L'importance d'être Boris ? " Difficile de se définir soi-même ", s'esclaffe Boris Diaw, désormais manageur général adjoint des Bleus. Son ancien partenaire et pierre angulaire de la défense française pendant quinze ans, Florent Pietrus, rappelle : " Boris, c'était le joueur qui réfléchissait pour nous, il équilibrait la balance entre les extérieurs et les intérieurs. "

Un rôle que Batum se voit bien endosser. Mais n'est pas Boris Diaw qui veut. Si le natif de Lisieux partage avec son ancien capitaine un côté touche-à-tout sur le terrain – shoot, création, défense –, il est attendu dans un autre rôle. " Ce n'est pas le même genre de joueur, Nico doit être décisif, insiste Florent Pietrus. Il ne doit pas se cacher derrière ce rôle de facilitateur, il en a les épaules. "

Comme il l'a démontré à la fin du Mondial 2014, prenant ses responsabilités en l'absence de Parker et de Colo, pour hisser les Bleus sur leur premier podium mondial (3e place). Un souvenir que Batum chérit, et entend réitérer en Chine : " On avait une équipe jeune, inexpérimentée, et on crée l'exploit parce qu'on était soudé. Il faudra avoir le même état d'esprit. "

Pour ses coéquipiers, voir le Normand reprendre le flambeau relève du naturel. " Il est là depuis longtemps, il a fréquenté Boris, Flo, Tony pendant pas mal d'étés et il a le charisme pour le faire, liste Adrien Mœrman. Et, quand il parle, tout le monde est à l'écoute. "

Pourtant, Batum est un taiseux, pas de ceux qui haranguent. " C'est un leader par l'exemple, sur et en dehors du terrain ", relate Boris Diaw.

" Dans cette équipe, il y a des joueurs bien plus éloquents que moi, comme Evan - Fournier - . Et je le vois bien prendre la parole en premier en cas d'urgence, assume Batum. Florent Pietrus aussi voit l'étincelle venir de la grinta d'un Fournier, ou de la force d'un Rudy Gobert. Sans omettre l'importance de Batum. " Il ne parle pas beaucoup et va devoir se forcer, mais il peut le faire, et est légitime. "

Assumer l'héritage

" Nicolas ne peut pas être Tony Parker ! Il faut oublier ce fantasme que les uns et les autres peuvent avoir ", relève Vincent Collet. Le même assurait, voici deux ans, qu'être leader, " ce n'est pas juste marquer deux, trois paniers de plus que les autres. C'est aussi avoir la bonne attitude au quotidien, et entraîner le groupe derrière soi ".
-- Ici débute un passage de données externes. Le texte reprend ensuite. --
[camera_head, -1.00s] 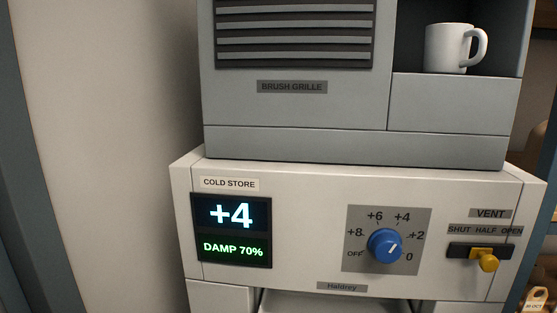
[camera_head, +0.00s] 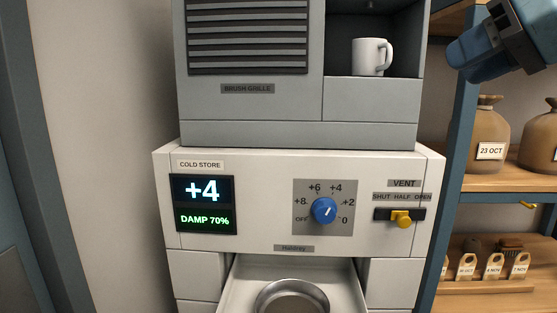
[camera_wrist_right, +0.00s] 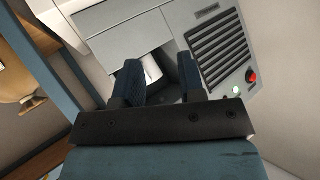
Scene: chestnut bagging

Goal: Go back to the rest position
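My right gripper (camera_head: 470,62) hangs at the upper right in the head view, in front of the shelving and clear of the machine. In the right wrist view its two blue fingers (camera_wrist_right: 160,62) stand apart with nothing held. The white mug (camera_wrist_right: 151,70) shows beyond the gap. In the head view the mug (camera_head: 370,57) stands upright in the machine's recess. The cold store panel (camera_head: 265,240) reads +4 and DAMP 70%. Its blue knob (camera_head: 324,210) points to the upper right. The yellow vent lever (camera_head: 402,220) sits near HALF. My left gripper is out of view.
An open drawer (camera_head: 232,296) below the panel holds a round metal bowl (camera_head: 291,286). A blue post (camera_head: 458,140) stands right of the machine. Shelves beyond hold brown sacks (camera_head: 489,130) and small dated tags (camera_head: 467,266). A plain wall is at left.

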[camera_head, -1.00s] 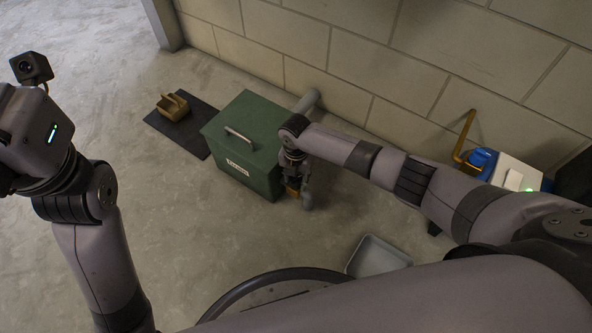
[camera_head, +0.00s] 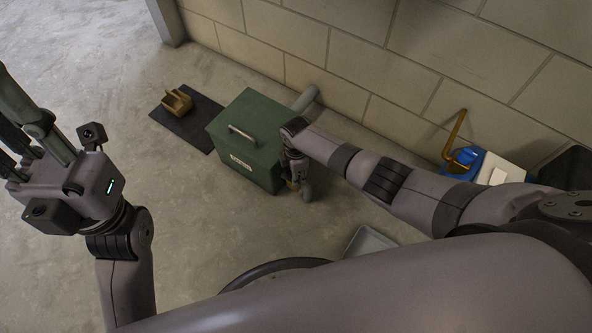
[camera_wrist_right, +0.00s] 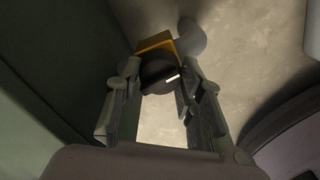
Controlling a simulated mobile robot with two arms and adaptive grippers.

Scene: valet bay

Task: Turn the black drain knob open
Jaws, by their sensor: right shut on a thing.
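The black drain knob (camera_wrist_right: 158,70) shows in the right wrist view with a short white mark on its face. It sits on a brass-coloured fitting (camera_wrist_right: 155,42) that joins a grey pipe elbow (camera_wrist_right: 190,38). My right gripper (camera_wrist_right: 157,82) is shut on the knob, one finger on each side. In the head view my right gripper (camera_head: 297,182) is at the right side of the green box (camera_head: 245,128), by the grey elbow (camera_head: 307,192); the knob is hidden there. My left gripper (camera_head: 28,135) is raised at the left, apart from everything, its fingers spread and partly cut off.
A dark mat (camera_head: 201,130) with a tan wooden caddy (camera_head: 177,101) lies left of the box. A blue item (camera_head: 465,158) stands at the right. A grey tray (camera_head: 368,243) is on the floor.

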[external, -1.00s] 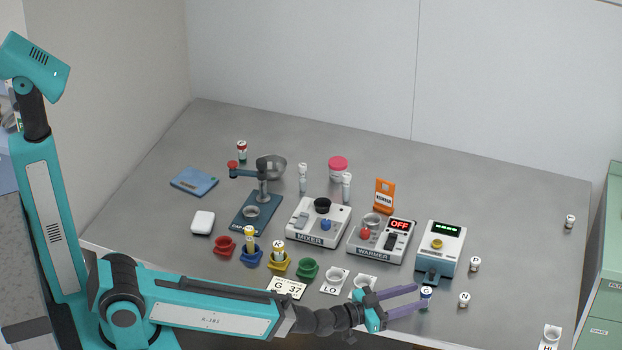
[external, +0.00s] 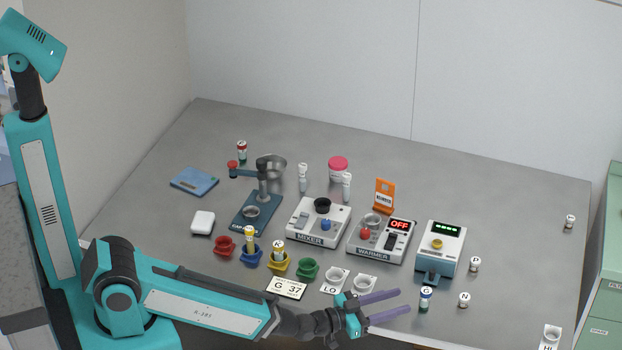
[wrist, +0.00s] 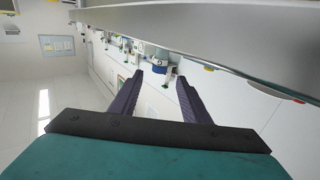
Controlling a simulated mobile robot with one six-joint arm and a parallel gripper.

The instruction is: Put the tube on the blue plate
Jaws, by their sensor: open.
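A tube with a white cap marked G (external: 425,300), with blue and green on its body, stands upright on the table near its front edge. My gripper (external: 403,302) is open and empty just left of it, with its purple fingers pointing at it and a small gap between. In the wrist view my gripper (wrist: 158,80) shows open fingers with nothing clasped between them; a pale object with a blue band (wrist: 162,70) lies beyond, too small to identify surely. A flat blue plate (external: 194,181) lies at the back left of the table, with nothing tall on it.
Vials marked P (external: 475,264) and N (external: 464,300) stand to the right of the tube. The warmer (external: 373,249), mixer (external: 306,229) and a teal-based device (external: 440,250) stand behind. Coloured holders, including a green one (external: 308,269), and a G 37 card (external: 287,288) are left.

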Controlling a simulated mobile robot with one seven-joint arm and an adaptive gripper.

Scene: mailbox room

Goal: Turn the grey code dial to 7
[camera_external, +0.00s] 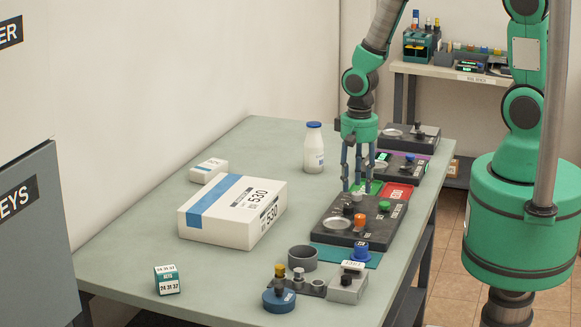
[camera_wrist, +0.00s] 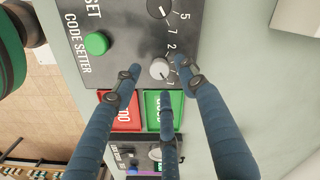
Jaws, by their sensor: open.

D'autant qu'en équipe de France on ne naît pas leader, on le devient. " Celui qui arrive en disant : “Moi je peux faire ça, je veux faire ça, je vais faire ça”, n'a rien compris, martèle l'arrière néophyte Paul Lacombe. Il va trébucher. "" Les années engrangées, l'expérience de voir ce qu'ont fait les leaders avant, c'est comme ça qu'on apprend à guider l'équipe ", corrobore Boris Diaw.

Un héritage que Nicolas Batum entend assumer. " A nous désormais de maintenir la trace indélébile de victoire et de gagne laissée par les anciens depuis maintenant une dizaine d'années. " Et ce, malgré la pression. " Il sait qu'il doit être performant et fédérer l'équipe, souligne Jim Bilba, c'est son nouveau rôle.Au début, ce n'est pas simple, car on se met une pression énorme. "

" Un jour, cette équipe va être la tienne ", promettait Vincent Collet à Nicolas Batum, lors de l'Euro 2013, pour mieux lui faire accepter son rôle de " lieutenant du général Parker ". Une campagne conclue par la délivrance, le premier sacre du basket français. Six ans se sont écoulés, et la promesse a été tenue. Pour aller loin en Chine, les Bleus devront suivre " Bambi ".